More intangible benefits also accrue from being a good cask ale pub, such as a sense of tradition or authenticity, and the impression that a well-served pint of live beer can give about the standards of the business as a whole.

“It’s a very good bellwether of the service ethic of a pub and will give the impression that everything else about the pub is good as well,” says Edward Theakston, an on-trade consultant who advises Star Pubs & Bars outlets on cask-ale cellaring and service.

It’s difficult to measure but, anecdotally, the overall condition and quality of serve of a pint of cask ale has increased immeasurably during the past couple of decades. Anyone who remembers pubs in the 1980s and 1990s will recall the frequency with which pints of vinegar masquerading as real ale were dished up — an occurrence that is, thankfully, now a rarity.

Rupert Thompson, owner of Surrey’s Hogs Back Brewery, says: “The quality of cask ale is generally very good and most landlords have got a lot better at looking after it. Cask Marque has had a lot to do with it.”

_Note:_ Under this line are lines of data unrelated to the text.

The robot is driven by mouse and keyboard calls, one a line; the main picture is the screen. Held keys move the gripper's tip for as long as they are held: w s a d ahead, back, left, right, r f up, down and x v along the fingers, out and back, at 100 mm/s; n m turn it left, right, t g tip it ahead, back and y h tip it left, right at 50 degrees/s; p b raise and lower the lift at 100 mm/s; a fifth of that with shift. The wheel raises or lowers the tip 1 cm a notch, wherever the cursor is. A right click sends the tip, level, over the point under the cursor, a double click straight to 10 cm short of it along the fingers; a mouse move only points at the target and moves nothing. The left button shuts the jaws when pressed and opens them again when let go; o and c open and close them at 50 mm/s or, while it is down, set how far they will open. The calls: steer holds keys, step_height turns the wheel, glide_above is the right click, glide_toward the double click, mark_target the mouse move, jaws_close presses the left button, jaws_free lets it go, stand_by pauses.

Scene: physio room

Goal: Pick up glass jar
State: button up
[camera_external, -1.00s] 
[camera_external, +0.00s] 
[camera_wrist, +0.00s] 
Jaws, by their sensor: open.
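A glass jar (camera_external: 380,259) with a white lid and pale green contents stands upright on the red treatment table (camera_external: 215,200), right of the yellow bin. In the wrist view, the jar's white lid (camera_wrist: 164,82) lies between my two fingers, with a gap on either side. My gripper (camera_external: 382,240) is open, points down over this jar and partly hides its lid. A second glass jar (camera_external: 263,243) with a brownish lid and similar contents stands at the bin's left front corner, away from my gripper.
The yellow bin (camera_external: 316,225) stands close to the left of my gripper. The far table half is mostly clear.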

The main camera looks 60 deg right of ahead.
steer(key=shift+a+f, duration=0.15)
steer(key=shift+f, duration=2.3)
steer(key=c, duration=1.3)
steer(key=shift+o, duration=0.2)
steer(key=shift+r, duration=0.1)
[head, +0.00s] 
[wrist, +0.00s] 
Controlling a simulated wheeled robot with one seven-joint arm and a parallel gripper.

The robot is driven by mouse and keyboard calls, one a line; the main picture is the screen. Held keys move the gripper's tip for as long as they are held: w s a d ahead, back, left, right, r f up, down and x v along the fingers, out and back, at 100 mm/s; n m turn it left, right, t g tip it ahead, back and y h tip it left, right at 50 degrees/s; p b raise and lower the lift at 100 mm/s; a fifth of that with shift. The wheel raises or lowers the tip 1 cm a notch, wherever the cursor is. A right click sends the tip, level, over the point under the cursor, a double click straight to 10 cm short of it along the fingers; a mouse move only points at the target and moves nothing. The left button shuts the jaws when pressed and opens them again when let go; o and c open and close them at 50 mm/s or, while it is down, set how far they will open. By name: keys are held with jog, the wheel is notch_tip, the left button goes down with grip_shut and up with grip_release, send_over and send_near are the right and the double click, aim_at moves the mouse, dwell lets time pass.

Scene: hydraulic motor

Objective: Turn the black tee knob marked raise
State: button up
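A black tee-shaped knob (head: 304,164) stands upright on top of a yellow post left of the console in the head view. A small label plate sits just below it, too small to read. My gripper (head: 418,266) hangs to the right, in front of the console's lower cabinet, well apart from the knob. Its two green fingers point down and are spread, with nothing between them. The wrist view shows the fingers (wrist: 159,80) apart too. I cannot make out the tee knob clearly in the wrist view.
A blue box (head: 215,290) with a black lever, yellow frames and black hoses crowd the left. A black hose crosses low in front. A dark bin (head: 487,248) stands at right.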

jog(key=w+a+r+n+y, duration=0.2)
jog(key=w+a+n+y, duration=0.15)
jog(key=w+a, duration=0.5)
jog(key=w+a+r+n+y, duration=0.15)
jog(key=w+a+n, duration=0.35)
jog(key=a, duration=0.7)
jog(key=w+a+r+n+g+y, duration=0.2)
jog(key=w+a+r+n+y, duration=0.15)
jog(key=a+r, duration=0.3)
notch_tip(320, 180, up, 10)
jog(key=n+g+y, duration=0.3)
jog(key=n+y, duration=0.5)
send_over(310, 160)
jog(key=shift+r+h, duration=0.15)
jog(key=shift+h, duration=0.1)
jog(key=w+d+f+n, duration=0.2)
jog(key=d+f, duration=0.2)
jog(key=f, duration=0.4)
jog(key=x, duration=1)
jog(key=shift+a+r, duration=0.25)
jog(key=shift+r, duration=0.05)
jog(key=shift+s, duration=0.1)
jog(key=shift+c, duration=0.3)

The industry initiative promotes the quality serving of cask ale inBritish pubs and provides a benchmark for consumers to judge them.

But despite the advances made, not everyone is yet getting it right. Too little throughput to justify the number of beers being sold, or too little or too much rotation, are among the common constructive criticisms that many brewers make in their assessment of the cask-ale landscape.

Theakston suggests striking a balance between having regular, well-known beers from established brewers and rotating new beers to satisfy the real-ale buffs.

“You’ve got to satisfy all your customers, not just the noisy ones, especially if the noisy ones don’t really understand the commercial realities of running a pub and the importance of things like throughput,” he says.

As a general rule of thumb, the Cask Report suggests not adding another handpump to the bar unless the existing lines are selling a firkin every three days.

Ross Evans, licensee at the Ship Tavern in Holborn, central London, recommends serving a variety of styles, rather than falling into the
trap of putting half a dozen identical 4% ABV golden ales on the bar.

The pub has its own-badged 1549 brand — named after the year the pub was founded — and three other regulars in St Austell’s Tribute, Deuchars IPA and Theakston Old Peculier.

He then rotates beers on two more pumps, switching to daily rotation on each during a May bank holiday weekend beer festival promotion.

“It’s not easy to maintain. You have to work at it,” Evans says. “Some licensees do seem intimidated by it, but it’s relatively easy to learn and, if you can keep a good selection of cask beers, it says a lot about the all-round standards of the pub.”

The flip side to offering a wide choice — and the variety that brewers have to offer — is the risk of listing beers that sound like a neat idea but don’t really deliver the goods.

Bath Ales has pushed the boundaries in range at its Beerd — but by no means ‘peak Beerd’! — venues in Bristol and Oxford but sales director Mark Harding says it takes a considered approach to its range.

“To us, craft beer is never about novelty for the sake of it,” he says. “Beerd has given us licence to create some really innovative and different styles of beer, and reach a slightly younger customer base, who like to try more unusual beers.”

One aspect that drives variety in the marketplace is seasonality, which sees many regional and local breweries producing an annual line-up of old favourites that return every 12 months, or completely new spring, summer, autumn or winter beers each year.

Black Sheep has just reintroduced Holy Grail, a long-running seasonal favourite created in honour of Monty Python and, this year, sold with the appetising tagline “your mother was a hamster and your father smelt of elderberries”, taken from the film the beer’s named after.

Managing director Rob Theakston says: “We try to do one every two months and react to the market and what’s new.

“It provides variety for our customers and consumers, and allows us to play around with different beer styles. It’s a fun thing to be able to do.”

Paul Halsey, managing director of Warwickshire’s Purity Ales, advises lighter beers for summer and darker beers for winter as a rough rule of thumb on seasonality but says that quality trumps any other considerations.

“For us it’s about offering quality and consistency,” he says. “Some pubs offer too much choice and don’t get the throughput to justify it.

“There’s a lot of work to be done on ranging and sometimes licensees put on the beers they like rather than the ones that the customers want to drink.”

Thompson at Hogs Back Brewery agrees: “Some customers do want to always be trying new beers, but over-rotation can be a problem where
customers have found a beer they like and then go back to a pub to find that it’s not there any more.”

He adds that pubs should “build relationships with brewers” to get ahead of the game with innovation.
“You’ll find that if you support them, they will support you,” he says.